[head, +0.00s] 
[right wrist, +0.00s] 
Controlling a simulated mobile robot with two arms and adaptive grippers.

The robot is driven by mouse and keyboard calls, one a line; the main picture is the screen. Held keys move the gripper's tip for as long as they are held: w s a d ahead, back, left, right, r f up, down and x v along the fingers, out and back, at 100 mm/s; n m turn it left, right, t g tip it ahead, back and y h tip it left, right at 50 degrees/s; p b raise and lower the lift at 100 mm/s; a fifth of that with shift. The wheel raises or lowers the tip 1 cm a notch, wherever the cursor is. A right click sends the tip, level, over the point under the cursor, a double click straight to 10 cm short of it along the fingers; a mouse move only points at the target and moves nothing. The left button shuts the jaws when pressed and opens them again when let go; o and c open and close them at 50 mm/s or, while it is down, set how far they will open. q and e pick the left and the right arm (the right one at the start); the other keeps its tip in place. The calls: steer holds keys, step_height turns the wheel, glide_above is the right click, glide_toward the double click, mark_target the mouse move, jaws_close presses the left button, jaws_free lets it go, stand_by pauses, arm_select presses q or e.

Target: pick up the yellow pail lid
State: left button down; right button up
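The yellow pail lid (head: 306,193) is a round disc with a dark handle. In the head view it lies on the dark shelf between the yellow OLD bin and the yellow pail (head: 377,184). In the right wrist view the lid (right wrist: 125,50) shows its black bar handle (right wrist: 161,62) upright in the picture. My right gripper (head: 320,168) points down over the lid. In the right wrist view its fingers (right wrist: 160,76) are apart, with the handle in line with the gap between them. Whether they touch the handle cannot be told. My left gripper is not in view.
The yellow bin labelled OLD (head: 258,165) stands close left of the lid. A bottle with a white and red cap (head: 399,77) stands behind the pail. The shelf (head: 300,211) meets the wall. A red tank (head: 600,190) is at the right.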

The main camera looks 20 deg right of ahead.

# [Brief]
Return the listing above word for word.

# [Correct result]
[head, +0.00s] 
[right wrist, +0.00s] 
Controlling a simulated mobile robot with two arms and adaptive grippers.

The robot is driven by mouse and keyboard calls, one a line; the main picture is the screen. Held keys move the gripper's tip for as long as they are held: w s a d ahead, back, left, right, r f up, down and x v along the fingers, out and back, at 100 mm/s; n m turn it left, right, t g tip it ahead, back and y h tip it left, right at 50 degrees/s; p b raise and lower the lift at 100 mm/s; a fifth of that with shift. The wheel raises or lowers the tip 1 cm a notch, wherever the cursor is. A right click sends the tip, level, over the point under the cursor, a double click straight to 10 cm short of it along the fingers; a mouse move only points at the target and moves nothing. The left button shuts the jaws when pressed and opens them again when let go; o and c open and close them at 50 mm/s or, while it is down, set how far they will open. q and e pick the left and the right arm (the right one at the start); the other keeps its tip in place. The calls: steer holds keys, step_height turns the wheel, glide_above is the right click, glide_toward the double click, mark_target the mouse move, jaws_close presses the left button, jaws_free lets it go, stand_by pauses, arm_select presses q or e.

Target: pick up the yellow pail lid
State: left button down; right button up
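The yellow pail lid (head: 306,193) is a round disc with a dark handle. In the head view it lies on the dark shelf between the yellow OLD bin and the yellow pail (head: 377,184). In the right wrist view the lid (right wrist: 125,50) shows its black bar handle (right wrist: 161,62) upright in the picture. My right gripper (head: 320,168) points down over the lid. In the right wrist view its fingers (right wrist: 160,76) are apart, with the handle in line with the gap between them. Whether they touch the handle cannot be told. My left gripper is not in view.
The yellow bin labelled OLD (head: 258,165) stands close left of the lid. A bottle with a white and red cap (head: 399,77) stands behind the pail. The shelf (head: 300,211) meets the wall. A red tank (head: 600,190) is at the right.

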The main camera looks 20 deg right of ahead.

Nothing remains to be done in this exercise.